Keep in mind I do not own a MEP-003a, but do own a smaller 3kw MEP-701a and have skimmed over the MEP-003a TM. First a little basic theory your generator internally is either a 6 or 12 lead reconnectable generator (the distinction does not matter for our purposes here) these leads are reconnected in various combinations by the voltage selector switch by the circuit breaker (never turn this switch with the unit running). In practical terms what this means is your generator can be set to output 120/208V Wye 3 phase power (used in commercial 3 phase equipment), 120V single phase only power or 120/240V split phase (often also called single phase) used in household electrical connections. On the generator power connector you will find screw down split lugs marked L0,L1,L2,L3, in 3 phase mode all 4 connectors are used, in 120V only mode only 2 are used, and in household 120/240 split phase 3 are used (2 lines and a neutral). This is where things start to get confusing because these military generators use a different labeling system than residential 120/240 service with its L0 (neutral), L1 (line), and L2 (line). When the selector switch is in 120/240 mode and you are wanting to connect to a residential system (through a transfer switch for safety reasons) then generator L0 connects to house L0 as neutral, Generator L1 connects to House L1 (line ), then Generator L3 connects to house L2 (line) (note the is L3 to L2). This gives you 120 Volts measured from either line to neutral and 240V measured Line to Line. Measuring these line to line and line to neutral volts and amps is what the selector switch on the CONTROL PANEL does, for single phase operation you will only use some of the possible settings for measurement. At this point you may be asking why have both a 120V only and a 120/240 single phase setting on the voltage selector switch, the answer is in 120V only mode you get access to the full output of the generator, in 120/240V mode the output is split into 2 halves with half the output going to each line output and the return coming back through the neutral, in this mode it is more important to balance your loads and so you never draw more than half the total output out of either line (again back to the use of that meter selector switch on the control panel).

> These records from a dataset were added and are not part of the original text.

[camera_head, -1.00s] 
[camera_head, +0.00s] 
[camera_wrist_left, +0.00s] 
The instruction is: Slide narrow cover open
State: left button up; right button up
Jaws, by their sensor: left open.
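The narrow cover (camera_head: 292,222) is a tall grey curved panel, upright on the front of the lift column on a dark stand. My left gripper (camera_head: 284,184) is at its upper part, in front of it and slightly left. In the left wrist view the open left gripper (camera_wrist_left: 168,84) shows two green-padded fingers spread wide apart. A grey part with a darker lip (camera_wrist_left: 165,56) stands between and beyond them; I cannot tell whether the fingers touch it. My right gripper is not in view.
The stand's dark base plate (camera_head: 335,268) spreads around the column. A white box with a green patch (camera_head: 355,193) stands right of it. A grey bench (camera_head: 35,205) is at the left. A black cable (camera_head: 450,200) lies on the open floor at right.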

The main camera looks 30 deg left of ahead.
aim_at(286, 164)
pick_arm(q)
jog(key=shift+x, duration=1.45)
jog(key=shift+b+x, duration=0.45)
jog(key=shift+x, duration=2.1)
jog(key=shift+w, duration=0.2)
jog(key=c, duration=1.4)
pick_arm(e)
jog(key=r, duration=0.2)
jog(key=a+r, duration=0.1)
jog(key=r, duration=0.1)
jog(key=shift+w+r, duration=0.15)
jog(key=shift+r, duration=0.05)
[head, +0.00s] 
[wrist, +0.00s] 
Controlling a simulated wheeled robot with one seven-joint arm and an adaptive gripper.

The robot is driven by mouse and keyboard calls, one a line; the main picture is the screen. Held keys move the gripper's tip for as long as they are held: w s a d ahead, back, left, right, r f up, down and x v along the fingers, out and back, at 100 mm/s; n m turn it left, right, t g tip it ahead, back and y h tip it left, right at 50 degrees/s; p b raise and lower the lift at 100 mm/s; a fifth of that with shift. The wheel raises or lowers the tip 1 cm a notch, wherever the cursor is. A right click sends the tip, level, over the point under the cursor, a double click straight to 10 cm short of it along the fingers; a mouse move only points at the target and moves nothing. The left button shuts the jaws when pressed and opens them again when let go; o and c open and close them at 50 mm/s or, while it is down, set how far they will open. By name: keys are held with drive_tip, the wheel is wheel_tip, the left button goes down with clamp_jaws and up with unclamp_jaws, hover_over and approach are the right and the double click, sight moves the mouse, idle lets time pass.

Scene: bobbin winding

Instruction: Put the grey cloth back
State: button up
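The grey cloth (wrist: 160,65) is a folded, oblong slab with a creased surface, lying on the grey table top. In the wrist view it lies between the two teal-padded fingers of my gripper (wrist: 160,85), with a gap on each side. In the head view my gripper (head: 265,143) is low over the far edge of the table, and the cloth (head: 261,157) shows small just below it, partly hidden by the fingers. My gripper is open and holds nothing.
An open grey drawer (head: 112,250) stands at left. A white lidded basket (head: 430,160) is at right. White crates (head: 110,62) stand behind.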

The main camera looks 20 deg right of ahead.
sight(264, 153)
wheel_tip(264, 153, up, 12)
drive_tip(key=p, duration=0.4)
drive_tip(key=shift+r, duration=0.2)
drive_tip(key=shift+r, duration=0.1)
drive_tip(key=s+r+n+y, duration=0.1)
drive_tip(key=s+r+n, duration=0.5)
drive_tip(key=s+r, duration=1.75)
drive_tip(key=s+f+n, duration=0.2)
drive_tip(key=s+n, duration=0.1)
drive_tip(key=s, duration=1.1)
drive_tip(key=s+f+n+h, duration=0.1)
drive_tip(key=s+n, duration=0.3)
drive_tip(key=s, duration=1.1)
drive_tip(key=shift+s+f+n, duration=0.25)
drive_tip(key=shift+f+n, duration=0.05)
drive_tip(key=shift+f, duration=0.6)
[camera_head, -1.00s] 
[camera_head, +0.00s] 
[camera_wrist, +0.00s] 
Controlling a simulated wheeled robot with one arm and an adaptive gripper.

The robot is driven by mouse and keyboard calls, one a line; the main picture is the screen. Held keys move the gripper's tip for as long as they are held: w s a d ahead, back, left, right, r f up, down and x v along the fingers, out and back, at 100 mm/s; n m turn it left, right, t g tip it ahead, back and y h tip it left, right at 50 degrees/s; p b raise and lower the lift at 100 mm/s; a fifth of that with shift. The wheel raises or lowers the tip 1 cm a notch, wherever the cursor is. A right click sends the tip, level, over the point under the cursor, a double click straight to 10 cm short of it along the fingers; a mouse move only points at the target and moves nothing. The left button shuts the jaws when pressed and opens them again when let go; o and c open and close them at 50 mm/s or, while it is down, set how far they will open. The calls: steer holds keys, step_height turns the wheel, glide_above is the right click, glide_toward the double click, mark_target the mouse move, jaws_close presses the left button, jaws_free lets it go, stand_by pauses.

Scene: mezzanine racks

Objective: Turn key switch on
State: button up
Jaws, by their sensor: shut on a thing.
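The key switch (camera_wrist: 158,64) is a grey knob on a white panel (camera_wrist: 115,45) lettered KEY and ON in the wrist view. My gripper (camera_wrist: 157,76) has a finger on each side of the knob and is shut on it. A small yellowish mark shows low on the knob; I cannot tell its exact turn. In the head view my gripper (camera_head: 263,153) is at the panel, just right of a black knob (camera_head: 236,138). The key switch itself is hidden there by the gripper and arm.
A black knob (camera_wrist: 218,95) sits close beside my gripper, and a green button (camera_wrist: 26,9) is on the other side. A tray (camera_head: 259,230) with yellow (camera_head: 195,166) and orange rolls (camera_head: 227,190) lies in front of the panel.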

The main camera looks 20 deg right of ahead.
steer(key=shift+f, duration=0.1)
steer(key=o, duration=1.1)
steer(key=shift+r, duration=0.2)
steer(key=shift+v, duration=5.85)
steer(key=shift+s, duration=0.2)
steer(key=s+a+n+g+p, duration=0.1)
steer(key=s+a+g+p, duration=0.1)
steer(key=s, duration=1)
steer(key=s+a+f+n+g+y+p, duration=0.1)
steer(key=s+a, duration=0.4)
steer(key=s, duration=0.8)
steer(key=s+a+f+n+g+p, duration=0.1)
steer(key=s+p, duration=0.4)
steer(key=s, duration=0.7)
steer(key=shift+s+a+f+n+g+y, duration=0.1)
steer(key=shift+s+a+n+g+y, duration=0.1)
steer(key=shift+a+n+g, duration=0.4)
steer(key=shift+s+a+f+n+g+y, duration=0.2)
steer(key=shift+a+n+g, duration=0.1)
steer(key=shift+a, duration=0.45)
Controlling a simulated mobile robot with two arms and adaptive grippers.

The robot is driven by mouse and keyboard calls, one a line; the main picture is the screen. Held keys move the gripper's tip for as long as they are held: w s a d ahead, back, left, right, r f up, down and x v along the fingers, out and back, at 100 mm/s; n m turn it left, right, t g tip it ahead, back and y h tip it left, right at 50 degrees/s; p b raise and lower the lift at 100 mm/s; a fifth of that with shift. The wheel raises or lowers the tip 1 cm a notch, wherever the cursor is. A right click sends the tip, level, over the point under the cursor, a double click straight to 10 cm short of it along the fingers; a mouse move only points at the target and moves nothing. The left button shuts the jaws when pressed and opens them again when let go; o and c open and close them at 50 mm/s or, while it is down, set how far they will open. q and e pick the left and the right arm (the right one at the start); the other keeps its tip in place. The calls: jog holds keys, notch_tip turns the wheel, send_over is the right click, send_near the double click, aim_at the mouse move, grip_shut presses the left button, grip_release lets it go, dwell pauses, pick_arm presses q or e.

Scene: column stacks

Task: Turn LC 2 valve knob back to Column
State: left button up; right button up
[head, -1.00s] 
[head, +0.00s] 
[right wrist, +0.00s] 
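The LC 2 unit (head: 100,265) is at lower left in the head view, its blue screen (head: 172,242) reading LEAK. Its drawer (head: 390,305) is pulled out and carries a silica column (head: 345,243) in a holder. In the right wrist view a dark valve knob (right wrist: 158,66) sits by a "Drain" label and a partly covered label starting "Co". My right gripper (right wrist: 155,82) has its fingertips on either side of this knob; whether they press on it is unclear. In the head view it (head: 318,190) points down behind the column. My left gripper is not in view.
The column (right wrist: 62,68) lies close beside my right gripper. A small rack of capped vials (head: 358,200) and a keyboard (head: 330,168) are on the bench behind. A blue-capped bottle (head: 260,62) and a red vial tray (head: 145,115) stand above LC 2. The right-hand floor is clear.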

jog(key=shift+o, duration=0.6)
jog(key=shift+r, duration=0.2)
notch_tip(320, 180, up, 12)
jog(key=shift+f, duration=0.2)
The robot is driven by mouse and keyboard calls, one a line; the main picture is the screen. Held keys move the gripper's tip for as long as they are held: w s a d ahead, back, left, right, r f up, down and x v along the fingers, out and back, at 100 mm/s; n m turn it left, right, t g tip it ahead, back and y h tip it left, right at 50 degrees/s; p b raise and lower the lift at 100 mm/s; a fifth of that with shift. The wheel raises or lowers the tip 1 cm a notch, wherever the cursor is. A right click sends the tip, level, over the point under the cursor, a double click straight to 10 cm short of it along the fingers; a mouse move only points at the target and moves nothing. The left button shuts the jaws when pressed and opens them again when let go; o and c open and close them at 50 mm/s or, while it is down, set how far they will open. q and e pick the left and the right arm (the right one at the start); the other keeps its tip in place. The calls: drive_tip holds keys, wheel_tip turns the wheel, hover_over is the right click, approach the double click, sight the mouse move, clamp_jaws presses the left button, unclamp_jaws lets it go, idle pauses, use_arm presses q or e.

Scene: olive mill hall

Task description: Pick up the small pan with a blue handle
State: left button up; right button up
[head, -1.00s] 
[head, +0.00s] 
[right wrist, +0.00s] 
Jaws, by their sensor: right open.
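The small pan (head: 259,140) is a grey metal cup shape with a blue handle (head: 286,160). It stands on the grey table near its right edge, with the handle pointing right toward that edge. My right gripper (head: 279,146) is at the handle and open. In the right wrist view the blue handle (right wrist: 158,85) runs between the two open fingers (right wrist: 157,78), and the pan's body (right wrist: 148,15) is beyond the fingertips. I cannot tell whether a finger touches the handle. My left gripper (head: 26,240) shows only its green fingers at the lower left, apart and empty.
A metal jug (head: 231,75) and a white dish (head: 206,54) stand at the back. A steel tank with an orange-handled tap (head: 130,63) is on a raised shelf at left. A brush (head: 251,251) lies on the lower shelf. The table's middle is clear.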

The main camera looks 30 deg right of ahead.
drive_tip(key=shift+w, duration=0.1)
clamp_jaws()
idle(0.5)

p.s. another important question when wiring a generator up to a home system is the ground bonding of the neutral connection all the references in the TM will talk about grounding L0 (neutral) to the frame and to a ground rod at the generator for stand alone operation. When used with a transfer switch it may be necessary to unbond L0 at the generator from the frame, or use a transfer switch that has a switched neutral if the MEP003 will not run unbonded. The important thing here is that your neutral is only bonded to ground in 1 place (this is usually at the service entrance for a home) this is a point where you should talk over your plans with your local electrical inspector or other electrical professional as code requirements vary from region to region.
THE "PS" here is important. When you connect a generator to a home via a transfer switch, typically only the two hot lines get transferred from grid to generator or vice versa. The neutral is still connected from generator to panel and to the grid. Since this neutral is already BONDED (i.e. tied to ground) in ONE (and only one) place, you should NOT bond your L0 neutral at generator to the frame and to the grounding rod. You can and should ground the generator frame to a grounding rod via the stud on the frame, but DO NOT bond the L0 neutral to the frame (which is grounded via the grounding rod at the generator).

The key is to understand how your transfer switch works. Does it only transfer the hot load lines (typically two hot lines) or does it transfer both the two hot lines and neutral. In this latter case, you would bond L0 to frame and to the rod at the generator set. Comments welcome as this is the tricky bit where an electrician is worth the $$$.